Your instructions ▸
Comb through the entries for "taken" and pull out each line that holds it.

[Stored entries]
------------------------------------

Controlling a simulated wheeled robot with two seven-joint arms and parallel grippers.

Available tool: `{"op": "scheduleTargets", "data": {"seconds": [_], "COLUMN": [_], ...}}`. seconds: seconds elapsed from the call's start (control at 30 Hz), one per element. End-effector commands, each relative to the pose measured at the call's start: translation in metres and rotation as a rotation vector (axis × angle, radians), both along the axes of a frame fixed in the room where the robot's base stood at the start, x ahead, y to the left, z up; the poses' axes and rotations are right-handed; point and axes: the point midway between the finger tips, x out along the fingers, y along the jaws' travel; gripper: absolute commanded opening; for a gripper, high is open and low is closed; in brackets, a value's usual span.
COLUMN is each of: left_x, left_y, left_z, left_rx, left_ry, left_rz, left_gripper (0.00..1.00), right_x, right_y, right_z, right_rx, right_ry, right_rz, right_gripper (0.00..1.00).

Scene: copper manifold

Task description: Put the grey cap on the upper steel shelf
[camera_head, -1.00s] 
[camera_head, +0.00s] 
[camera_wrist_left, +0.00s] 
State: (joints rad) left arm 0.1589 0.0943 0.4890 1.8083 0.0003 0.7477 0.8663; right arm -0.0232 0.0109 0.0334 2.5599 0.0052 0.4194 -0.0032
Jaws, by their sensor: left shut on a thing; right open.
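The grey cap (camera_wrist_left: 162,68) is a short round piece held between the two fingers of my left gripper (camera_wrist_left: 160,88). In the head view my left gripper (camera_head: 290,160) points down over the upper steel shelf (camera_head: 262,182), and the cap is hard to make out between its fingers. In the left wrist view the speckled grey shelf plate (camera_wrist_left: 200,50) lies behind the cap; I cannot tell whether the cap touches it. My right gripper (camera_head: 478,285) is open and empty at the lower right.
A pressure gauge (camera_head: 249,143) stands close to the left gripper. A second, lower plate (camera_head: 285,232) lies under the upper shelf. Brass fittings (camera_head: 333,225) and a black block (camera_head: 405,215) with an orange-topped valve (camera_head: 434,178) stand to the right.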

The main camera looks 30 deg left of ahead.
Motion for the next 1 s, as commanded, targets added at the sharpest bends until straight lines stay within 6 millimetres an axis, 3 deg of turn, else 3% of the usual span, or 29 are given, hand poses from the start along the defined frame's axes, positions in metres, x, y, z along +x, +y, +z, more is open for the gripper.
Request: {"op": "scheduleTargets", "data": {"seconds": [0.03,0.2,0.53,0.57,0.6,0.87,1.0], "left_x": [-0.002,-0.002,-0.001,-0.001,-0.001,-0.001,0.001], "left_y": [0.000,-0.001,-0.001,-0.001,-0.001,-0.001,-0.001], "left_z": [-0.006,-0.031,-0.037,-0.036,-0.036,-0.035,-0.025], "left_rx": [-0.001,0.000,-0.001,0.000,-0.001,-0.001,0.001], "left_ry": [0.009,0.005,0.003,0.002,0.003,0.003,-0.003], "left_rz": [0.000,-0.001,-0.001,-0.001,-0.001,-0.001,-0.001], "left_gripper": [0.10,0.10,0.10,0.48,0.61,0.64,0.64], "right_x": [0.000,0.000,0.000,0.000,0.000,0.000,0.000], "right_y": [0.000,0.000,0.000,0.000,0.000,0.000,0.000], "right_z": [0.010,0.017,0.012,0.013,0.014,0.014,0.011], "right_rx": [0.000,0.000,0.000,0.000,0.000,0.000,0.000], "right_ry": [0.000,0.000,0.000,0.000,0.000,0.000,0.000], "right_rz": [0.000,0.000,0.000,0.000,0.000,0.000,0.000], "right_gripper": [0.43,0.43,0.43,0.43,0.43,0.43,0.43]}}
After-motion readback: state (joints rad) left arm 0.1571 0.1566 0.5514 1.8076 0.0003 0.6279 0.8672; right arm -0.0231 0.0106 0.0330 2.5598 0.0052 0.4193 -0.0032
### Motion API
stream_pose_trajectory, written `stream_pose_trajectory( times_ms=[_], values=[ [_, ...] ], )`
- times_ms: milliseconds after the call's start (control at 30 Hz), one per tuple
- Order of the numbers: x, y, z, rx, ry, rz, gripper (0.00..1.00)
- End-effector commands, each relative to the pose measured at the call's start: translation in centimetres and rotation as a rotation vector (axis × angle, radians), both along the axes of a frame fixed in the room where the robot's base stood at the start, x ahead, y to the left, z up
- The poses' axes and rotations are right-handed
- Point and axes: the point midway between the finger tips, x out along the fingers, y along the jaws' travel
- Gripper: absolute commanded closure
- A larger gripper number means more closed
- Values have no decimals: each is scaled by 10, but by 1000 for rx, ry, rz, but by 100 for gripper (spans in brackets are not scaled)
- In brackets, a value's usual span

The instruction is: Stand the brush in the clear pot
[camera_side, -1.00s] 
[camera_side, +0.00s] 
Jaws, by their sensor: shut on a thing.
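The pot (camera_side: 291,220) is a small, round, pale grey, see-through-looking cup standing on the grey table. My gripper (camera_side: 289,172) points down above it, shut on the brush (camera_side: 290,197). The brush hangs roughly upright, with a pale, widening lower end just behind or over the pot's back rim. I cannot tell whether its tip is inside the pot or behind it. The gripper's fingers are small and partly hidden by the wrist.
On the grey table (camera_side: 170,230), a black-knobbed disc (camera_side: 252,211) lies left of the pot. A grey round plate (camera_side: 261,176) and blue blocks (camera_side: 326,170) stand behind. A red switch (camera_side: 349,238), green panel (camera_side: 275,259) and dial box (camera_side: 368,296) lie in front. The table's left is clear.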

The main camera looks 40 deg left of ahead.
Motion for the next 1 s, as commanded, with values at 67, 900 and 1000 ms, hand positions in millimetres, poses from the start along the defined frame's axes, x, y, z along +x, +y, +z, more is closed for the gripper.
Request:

------------------------------------

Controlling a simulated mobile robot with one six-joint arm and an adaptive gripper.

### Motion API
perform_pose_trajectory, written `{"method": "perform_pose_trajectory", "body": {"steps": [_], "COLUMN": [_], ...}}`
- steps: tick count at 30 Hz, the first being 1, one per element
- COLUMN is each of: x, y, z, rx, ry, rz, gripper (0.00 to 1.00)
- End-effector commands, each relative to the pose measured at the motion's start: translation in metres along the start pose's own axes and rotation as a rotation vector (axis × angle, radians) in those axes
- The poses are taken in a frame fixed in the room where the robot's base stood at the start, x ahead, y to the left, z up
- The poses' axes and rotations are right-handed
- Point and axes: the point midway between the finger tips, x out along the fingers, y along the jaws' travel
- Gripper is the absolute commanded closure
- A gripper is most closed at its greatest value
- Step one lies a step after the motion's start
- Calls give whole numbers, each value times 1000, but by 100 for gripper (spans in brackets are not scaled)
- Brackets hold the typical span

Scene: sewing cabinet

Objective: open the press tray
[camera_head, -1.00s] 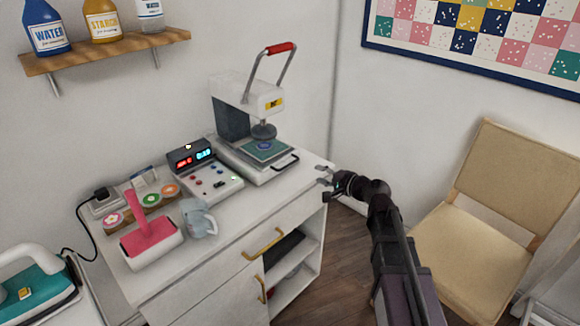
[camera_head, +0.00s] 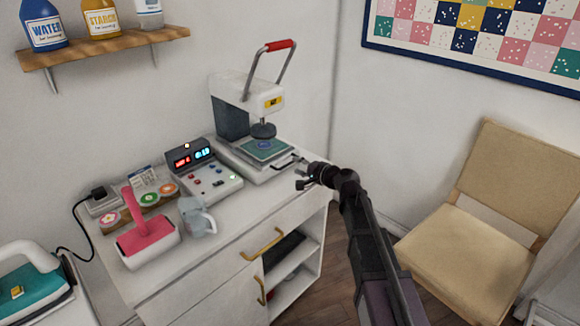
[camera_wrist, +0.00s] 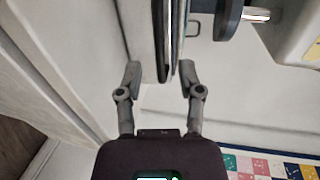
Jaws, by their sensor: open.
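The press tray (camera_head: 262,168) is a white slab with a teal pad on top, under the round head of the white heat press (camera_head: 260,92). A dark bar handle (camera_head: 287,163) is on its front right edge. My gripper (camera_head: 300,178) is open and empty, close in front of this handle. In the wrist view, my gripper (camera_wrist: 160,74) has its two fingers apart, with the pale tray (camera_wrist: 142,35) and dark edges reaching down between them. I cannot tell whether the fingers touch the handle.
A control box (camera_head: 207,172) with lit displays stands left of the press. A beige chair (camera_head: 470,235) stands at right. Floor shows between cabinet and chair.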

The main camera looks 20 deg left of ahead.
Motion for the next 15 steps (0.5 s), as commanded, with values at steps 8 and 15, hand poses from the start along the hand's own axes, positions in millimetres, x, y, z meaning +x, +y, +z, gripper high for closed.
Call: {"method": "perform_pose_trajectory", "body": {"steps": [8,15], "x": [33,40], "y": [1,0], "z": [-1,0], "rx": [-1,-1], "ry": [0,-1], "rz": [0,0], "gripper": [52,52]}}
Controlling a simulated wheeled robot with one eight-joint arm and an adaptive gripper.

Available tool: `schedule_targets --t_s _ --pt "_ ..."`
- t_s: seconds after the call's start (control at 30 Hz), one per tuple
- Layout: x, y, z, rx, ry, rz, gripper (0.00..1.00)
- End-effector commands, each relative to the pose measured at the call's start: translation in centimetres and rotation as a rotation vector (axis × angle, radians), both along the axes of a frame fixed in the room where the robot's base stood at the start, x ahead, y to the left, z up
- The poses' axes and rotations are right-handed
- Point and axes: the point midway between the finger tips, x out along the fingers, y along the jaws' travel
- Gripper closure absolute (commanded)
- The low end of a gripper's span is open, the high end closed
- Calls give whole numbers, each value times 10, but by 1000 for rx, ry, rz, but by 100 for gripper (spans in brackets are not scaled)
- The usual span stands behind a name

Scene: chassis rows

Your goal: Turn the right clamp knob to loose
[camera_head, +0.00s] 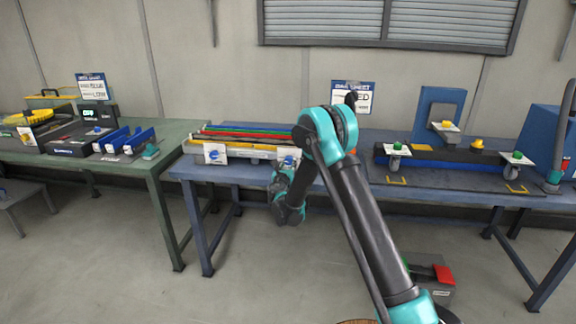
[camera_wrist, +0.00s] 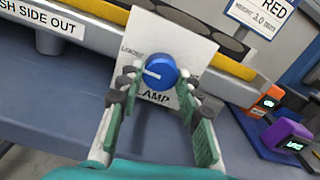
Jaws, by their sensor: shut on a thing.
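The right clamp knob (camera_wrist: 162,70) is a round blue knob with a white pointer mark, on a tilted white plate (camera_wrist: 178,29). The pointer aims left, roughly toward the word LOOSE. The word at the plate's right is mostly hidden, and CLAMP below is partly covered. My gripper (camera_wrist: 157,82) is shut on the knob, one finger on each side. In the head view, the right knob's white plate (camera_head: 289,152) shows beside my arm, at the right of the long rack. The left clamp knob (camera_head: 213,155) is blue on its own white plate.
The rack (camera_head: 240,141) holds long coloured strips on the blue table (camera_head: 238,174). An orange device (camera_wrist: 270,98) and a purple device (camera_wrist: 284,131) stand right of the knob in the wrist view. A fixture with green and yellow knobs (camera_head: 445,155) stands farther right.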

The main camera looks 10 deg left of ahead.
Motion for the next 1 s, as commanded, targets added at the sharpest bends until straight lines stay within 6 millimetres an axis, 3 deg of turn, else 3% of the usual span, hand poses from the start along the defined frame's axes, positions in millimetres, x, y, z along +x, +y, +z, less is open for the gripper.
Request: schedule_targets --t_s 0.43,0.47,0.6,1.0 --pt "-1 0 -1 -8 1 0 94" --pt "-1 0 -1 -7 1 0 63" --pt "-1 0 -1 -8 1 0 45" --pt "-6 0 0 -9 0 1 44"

------------------------------------

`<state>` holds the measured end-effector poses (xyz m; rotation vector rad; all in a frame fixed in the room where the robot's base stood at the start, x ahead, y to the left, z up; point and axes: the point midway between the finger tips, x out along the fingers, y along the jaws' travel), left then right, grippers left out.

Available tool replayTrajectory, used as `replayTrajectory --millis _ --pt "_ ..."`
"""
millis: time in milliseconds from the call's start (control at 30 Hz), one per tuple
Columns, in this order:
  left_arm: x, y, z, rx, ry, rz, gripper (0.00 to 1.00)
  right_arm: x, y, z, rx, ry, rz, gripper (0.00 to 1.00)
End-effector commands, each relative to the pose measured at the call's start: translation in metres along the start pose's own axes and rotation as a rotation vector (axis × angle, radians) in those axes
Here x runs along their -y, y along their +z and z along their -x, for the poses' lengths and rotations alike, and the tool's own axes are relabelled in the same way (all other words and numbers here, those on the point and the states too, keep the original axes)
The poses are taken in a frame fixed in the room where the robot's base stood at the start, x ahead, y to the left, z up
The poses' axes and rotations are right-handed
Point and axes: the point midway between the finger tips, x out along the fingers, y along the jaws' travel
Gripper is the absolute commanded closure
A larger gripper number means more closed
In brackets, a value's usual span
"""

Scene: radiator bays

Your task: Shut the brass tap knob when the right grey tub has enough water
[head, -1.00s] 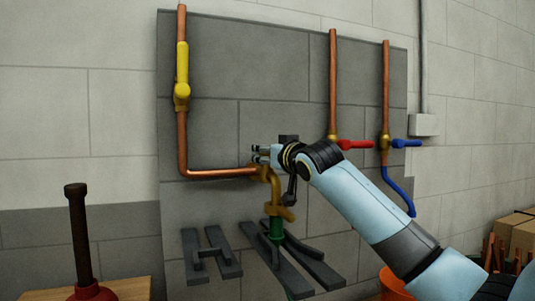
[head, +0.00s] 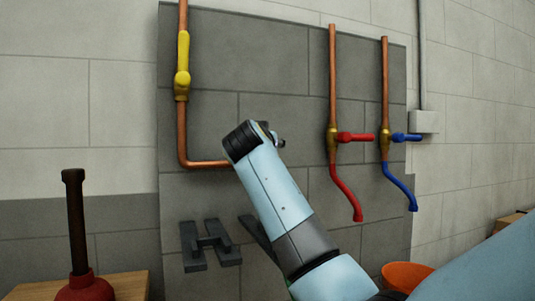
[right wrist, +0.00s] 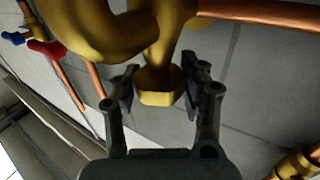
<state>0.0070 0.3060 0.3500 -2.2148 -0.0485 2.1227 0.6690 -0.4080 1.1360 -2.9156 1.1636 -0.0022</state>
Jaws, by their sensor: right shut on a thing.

------------------------------------

Result below ▸
- The poses are taken in a frame fixed in the room where the robot's base stood at the start, x ahead, y to the left, z up
The poses are taken in a frame fixed in the room where the robot's base stood at the start, x ahead, y to the left, z up

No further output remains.